◆ Exercise instructions:
Reproduce exactly, and only, the lines running from the start of the entries below to the line containing "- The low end".

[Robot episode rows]
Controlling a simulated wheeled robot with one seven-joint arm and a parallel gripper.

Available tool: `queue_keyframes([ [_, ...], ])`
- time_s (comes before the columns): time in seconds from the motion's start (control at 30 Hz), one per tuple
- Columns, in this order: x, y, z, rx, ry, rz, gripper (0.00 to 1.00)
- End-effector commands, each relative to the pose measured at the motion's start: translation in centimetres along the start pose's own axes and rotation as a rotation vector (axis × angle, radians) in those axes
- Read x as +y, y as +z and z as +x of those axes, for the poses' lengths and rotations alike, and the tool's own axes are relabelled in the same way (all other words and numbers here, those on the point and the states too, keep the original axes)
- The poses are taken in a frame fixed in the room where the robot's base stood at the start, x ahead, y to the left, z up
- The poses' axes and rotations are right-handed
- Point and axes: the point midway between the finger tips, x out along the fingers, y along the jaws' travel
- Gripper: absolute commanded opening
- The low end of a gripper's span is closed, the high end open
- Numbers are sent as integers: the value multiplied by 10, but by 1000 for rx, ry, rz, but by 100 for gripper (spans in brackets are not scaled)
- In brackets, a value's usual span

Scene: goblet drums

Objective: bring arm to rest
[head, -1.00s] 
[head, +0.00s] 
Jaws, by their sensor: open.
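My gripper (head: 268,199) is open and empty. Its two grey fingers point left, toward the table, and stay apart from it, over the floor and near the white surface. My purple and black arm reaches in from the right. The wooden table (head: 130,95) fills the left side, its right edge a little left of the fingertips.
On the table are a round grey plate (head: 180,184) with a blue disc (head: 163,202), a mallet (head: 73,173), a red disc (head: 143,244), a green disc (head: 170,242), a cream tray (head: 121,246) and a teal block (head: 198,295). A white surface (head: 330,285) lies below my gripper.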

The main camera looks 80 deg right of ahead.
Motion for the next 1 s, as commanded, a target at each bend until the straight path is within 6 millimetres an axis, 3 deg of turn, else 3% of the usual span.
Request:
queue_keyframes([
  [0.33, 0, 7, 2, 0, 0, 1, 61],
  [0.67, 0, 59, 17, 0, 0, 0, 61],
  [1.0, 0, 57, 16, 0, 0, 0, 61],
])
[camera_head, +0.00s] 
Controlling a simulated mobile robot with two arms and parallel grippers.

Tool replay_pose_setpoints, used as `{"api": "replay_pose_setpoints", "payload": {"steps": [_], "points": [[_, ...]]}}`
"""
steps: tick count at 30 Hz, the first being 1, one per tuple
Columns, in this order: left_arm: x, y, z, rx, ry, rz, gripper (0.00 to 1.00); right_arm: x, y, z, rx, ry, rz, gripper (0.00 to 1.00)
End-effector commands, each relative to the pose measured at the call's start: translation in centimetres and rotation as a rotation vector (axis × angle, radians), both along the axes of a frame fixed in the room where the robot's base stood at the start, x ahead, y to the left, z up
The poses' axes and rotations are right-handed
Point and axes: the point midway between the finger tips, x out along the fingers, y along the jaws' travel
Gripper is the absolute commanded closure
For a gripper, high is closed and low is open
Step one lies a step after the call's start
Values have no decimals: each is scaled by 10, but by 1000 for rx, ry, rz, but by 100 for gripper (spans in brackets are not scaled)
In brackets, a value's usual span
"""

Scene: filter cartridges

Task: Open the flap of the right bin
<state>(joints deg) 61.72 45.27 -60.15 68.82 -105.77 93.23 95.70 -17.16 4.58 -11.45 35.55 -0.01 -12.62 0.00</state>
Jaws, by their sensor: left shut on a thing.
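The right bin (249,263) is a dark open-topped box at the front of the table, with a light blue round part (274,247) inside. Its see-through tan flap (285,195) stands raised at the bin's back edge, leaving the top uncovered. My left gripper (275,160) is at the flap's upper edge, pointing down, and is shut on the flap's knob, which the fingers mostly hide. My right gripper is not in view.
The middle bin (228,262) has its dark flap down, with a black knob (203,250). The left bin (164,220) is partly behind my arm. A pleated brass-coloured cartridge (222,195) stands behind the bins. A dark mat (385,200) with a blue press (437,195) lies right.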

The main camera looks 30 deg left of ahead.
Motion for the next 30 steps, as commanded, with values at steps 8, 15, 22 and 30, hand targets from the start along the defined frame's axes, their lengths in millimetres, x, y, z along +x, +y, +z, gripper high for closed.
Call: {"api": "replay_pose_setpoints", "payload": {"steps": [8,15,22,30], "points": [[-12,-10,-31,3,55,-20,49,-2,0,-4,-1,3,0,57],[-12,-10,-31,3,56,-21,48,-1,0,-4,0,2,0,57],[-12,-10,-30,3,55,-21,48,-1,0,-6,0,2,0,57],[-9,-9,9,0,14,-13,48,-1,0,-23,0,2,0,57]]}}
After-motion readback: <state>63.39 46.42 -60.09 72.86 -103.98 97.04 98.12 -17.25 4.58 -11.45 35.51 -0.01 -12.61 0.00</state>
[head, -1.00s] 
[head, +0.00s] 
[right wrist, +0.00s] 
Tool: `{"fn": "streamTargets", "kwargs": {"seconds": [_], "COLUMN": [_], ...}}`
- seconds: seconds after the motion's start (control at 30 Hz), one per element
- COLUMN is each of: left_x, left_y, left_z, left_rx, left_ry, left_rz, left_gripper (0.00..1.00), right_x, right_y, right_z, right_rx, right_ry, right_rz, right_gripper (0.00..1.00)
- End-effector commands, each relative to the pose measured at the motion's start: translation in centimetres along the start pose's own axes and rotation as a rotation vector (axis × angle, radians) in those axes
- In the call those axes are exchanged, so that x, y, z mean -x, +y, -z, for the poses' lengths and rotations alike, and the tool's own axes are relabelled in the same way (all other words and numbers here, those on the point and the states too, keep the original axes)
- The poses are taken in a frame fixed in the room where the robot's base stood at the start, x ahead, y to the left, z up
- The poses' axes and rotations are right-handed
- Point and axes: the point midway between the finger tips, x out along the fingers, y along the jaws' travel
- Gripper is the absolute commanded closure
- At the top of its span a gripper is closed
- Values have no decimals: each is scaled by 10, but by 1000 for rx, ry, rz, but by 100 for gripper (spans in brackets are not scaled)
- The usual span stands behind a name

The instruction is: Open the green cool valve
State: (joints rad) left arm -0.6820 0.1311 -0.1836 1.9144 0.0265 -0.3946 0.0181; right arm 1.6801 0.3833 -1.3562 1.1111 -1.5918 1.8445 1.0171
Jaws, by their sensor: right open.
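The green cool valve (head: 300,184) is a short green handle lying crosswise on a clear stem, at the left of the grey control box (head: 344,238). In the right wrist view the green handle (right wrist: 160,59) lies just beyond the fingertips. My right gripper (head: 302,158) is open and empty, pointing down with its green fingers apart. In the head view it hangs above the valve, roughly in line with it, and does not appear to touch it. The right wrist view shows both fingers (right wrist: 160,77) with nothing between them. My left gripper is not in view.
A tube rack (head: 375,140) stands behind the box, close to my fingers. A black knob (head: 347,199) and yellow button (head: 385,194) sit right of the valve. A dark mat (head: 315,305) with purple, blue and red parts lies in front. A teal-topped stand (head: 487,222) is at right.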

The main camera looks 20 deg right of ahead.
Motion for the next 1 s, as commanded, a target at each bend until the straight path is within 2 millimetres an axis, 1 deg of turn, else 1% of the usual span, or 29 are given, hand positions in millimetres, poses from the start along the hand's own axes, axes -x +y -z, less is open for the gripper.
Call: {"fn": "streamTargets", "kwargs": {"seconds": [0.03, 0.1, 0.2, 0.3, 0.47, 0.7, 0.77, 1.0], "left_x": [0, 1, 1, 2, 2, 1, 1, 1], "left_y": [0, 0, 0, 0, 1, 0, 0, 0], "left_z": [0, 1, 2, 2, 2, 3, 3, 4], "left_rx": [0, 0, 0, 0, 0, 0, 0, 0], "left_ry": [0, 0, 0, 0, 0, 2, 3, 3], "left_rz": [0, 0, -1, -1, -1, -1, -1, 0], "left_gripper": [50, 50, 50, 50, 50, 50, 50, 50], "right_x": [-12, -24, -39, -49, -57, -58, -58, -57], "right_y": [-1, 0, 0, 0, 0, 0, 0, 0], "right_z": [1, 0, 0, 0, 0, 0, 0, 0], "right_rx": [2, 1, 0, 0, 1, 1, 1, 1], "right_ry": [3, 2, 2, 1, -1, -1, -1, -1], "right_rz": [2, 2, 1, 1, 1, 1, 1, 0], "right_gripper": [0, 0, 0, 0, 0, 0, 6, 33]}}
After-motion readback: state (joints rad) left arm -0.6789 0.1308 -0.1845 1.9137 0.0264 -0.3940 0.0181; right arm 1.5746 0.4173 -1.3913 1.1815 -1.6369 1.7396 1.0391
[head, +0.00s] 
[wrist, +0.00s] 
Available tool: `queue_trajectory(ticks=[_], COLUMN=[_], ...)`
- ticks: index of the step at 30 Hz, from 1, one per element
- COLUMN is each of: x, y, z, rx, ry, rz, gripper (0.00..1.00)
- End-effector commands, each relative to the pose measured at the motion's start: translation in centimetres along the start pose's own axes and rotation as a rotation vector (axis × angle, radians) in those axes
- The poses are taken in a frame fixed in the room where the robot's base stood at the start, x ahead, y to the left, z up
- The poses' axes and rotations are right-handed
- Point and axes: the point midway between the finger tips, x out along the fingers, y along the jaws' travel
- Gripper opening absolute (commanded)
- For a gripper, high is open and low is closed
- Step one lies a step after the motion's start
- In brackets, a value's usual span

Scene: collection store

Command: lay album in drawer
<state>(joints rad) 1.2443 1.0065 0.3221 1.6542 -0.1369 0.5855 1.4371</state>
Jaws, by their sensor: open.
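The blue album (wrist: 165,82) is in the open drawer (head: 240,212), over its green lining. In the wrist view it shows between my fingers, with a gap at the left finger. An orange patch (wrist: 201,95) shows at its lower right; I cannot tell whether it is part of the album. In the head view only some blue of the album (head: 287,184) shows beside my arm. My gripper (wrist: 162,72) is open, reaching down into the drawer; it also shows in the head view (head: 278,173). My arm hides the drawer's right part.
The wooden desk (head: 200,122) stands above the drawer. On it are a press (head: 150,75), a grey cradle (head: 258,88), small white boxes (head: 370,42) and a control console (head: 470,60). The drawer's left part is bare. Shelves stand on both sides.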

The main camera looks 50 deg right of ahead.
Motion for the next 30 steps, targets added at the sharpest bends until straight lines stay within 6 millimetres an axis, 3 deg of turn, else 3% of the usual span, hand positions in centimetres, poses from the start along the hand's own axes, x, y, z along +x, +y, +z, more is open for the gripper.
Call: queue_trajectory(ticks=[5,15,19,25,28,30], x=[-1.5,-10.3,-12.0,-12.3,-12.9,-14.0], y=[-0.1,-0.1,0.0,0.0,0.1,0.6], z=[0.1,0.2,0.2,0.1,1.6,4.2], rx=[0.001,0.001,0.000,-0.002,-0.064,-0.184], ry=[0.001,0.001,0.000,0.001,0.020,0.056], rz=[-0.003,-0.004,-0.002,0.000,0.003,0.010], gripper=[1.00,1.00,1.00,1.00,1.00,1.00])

◆ Output of the exercise:
Controlling a simulated wheeled robot with one seven-joint arm and a parallel gripper.

Available tool: `queue_keyframes([ [_, ...], ])`
- time_s (comes before the columns): time in seconds from the motion's start (control at 30 Hz), one per tuple
- Columns, in this order: x, y, z, rx, ry, rz, gripper (0.00 to 1.00)
- End-effector commands, each relative to the pose measured at the motion's start: translation in centimetres along the start pose's own axes and rotation as a rotation vector (axis × angle, radians) in those axes
- Read x as +y, y as +z and z as +x of those axes, for the poses' lengths and rotations alike, and the tool's own axes are relabelled in the same way (all other words and numbers here, those on the point and the states too, keep the original axes)
- The poses are taken in a frame fixed in the room where the robot's base stood at the start, x ahead, y to the left, z up
- The poses' axes and rotations are right-handed
- Point and axes: the point midway between the finger tips, x out along the fingers, y along the jaws' travel
- Gripper: absolute commanded opening
- The low end of a gripper's span is closed, the high end open

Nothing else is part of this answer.